DATASET CONTENT:

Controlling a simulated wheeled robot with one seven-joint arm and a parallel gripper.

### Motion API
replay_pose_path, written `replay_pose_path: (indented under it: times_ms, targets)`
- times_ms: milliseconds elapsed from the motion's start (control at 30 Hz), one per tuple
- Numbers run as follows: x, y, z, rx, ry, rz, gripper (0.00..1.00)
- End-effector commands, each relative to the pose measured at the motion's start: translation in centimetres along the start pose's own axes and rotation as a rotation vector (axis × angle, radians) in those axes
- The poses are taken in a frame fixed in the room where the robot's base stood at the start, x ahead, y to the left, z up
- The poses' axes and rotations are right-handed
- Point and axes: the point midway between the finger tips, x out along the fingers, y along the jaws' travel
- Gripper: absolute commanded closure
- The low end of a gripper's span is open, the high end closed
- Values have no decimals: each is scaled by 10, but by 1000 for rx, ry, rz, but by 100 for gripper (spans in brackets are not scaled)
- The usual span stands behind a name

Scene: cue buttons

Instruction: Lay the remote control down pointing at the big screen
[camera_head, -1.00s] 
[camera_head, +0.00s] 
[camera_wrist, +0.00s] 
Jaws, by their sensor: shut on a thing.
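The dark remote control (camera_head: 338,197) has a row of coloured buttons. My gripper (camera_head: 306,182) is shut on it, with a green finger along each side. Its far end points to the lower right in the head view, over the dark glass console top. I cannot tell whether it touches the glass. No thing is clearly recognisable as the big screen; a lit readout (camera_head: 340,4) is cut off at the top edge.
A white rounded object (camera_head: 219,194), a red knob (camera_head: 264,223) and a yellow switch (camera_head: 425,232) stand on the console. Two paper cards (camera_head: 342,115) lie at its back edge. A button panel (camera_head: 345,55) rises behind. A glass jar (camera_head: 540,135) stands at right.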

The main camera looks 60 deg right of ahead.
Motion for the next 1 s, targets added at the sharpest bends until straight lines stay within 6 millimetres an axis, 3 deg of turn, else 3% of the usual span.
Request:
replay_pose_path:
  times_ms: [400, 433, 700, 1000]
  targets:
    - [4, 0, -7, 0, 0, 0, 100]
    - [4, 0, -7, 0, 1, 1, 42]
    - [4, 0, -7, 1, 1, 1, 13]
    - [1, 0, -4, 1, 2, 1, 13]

THE EXERCISE: The listing above must be transcribed exactly, line by line.

RIGHT ANSWER:
Controlling a simulated wheeled robot with one seven-joint arm and a parallel gripper.

### Motion API
replay_pose_path, written `replay_pose_path: (indented under it: times_ms, targets)`
- times_ms: milliseconds elapsed from the motion's start (control at 30 Hz), one per tuple
- Numbers run as follows: x, y, z, rx, ry, rz, gripper (0.00..1.00)
- End-effector commands, each relative to the pose measured at the motion's start: translation in centimetres along the start pose's own axes and rotation as a rotation vector (axis × angle, radians) in those axes
- The poses are taken in a frame fixed in the room where the robot's base stood at the start, x ahead, y to the left, z up
- The poses' axes and rotations are right-handed
- Point and axes: the point midway between the finger tips, x out along the fingers, y along the jaws' travel
- Gripper: absolute commanded closure
- The low end of a gripper's span is open, the high end closed
- Values have no decimals: each is scaled by 10, but by 1000 for rx, ry, rz, but by 100 for gripper (spans in brackets are not scaled)
- The usual span stands behind a name

Scene: cue buttons

Instruction: Lay the remote control down pointing at the big screen
[camera_head, -1.00s] 
[camera_head, +0.00s] 
[camera_wrist, +0.00s] 
Jaws, by their sensor: shut on a thing.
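The dark remote control (camera_head: 338,197) has a row of coloured buttons. My gripper (camera_head: 306,182) is shut on it, with a green finger along each side. Its far end points to the lower right in the head view, over the dark glass console top. I cannot tell whether it touches the glass. No thing is clearly recognisable as the big screen; a lit readout (camera_head: 340,4) is cut off at the top edge.
A white rounded object (camera_head: 219,194), a red knob (camera_head: 264,223) and a yellow switch (camera_head: 425,232) stand on the console. Two paper cards (camera_head: 342,115) lie at its back edge. A button panel (camera_head: 345,55) rises behind. A glass jar (camera_head: 540,135) stands at right.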

The main camera looks 60 deg right of ahead.
Motion for the next 1 s, targets added at the sharpest bends until straight lines stay within 6 millimetres an axis, 3 deg of turn, else 3% of the usual span.
Request:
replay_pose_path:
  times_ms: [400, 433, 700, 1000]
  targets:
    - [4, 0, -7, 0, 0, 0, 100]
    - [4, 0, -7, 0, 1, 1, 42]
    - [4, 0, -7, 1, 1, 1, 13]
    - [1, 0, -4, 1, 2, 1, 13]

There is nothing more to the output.